Elon was the place where I first understood the deep and abiding importance of companionship. And that lesson has informed every decision I’ve made since leaving Elon. It was the belief that helped me through my mothers untimely death. “don’t worry Jon, you’ve got companions on this journey.” It was foundational in my decision to go on to seminary, to keep searching for those companions. And it was central to my decision to ask my partner Greg to marry me–to have a companion and be a companion on this journey of life. And it’s fundamental to my ministry, which boils down to this: being a companion to whoever walks through the doors of my church and to all those outside of them.

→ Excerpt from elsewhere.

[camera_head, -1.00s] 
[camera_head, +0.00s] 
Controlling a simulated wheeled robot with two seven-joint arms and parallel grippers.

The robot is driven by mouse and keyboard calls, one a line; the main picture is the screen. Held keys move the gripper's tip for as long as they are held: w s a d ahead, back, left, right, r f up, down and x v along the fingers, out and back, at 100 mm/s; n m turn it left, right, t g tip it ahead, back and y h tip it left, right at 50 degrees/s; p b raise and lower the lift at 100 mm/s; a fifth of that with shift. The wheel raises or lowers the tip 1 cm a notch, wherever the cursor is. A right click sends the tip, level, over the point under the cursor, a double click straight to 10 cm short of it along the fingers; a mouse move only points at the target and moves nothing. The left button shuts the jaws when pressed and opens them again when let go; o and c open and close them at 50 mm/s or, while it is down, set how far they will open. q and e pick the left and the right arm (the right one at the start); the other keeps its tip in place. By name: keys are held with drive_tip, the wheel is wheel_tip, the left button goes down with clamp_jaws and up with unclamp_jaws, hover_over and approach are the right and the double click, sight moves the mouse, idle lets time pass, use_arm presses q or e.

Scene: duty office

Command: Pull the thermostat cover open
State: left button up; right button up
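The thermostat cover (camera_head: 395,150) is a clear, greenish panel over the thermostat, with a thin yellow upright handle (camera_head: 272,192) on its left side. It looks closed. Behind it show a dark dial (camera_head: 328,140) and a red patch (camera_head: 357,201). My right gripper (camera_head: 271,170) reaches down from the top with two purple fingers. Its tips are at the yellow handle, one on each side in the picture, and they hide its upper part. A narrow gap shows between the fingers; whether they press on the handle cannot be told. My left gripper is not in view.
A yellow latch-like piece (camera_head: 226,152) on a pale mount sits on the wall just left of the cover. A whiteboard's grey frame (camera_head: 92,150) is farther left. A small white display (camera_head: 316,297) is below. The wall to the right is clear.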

While I was flying here from our national headquarters in Cleveland I was struck with a revelation: yes, I’m a pastor. I’m a teacher. I’m a prayer, an organizer, a fundraiser, a planner. But before all of that, before all of those details, I’ve been called to be a companion. And the truth is, so have each of you.
In my tradition, we have a saying: “God is still speaking.” It’s why I wear a comma on my lapel. The second piece of that saying is this: never place a period where God has placed a comma. Friends, I believe that–that God is still speaking, that God is calling us to be companions on the journey.
I’m am grateful to Elon for this award and for the education that taught me so much about the world and about life and about companionship.
Y’all. I’m a companion, a son, a partner. And…I’m a preacher. So I hope you’ll indulge me and let me end with a blessing from my tradition:
Friends, go now with the grace to never sell yourself short; the grace to risk something big for something good; the grace to remember that this world is too dangerous for anything but truth and too small for anything but love. And may God take your minds and think through them. May God take your lips and speak through them. May God take your hearts and set them on fire. And may God, indeed, give you companions for this journey.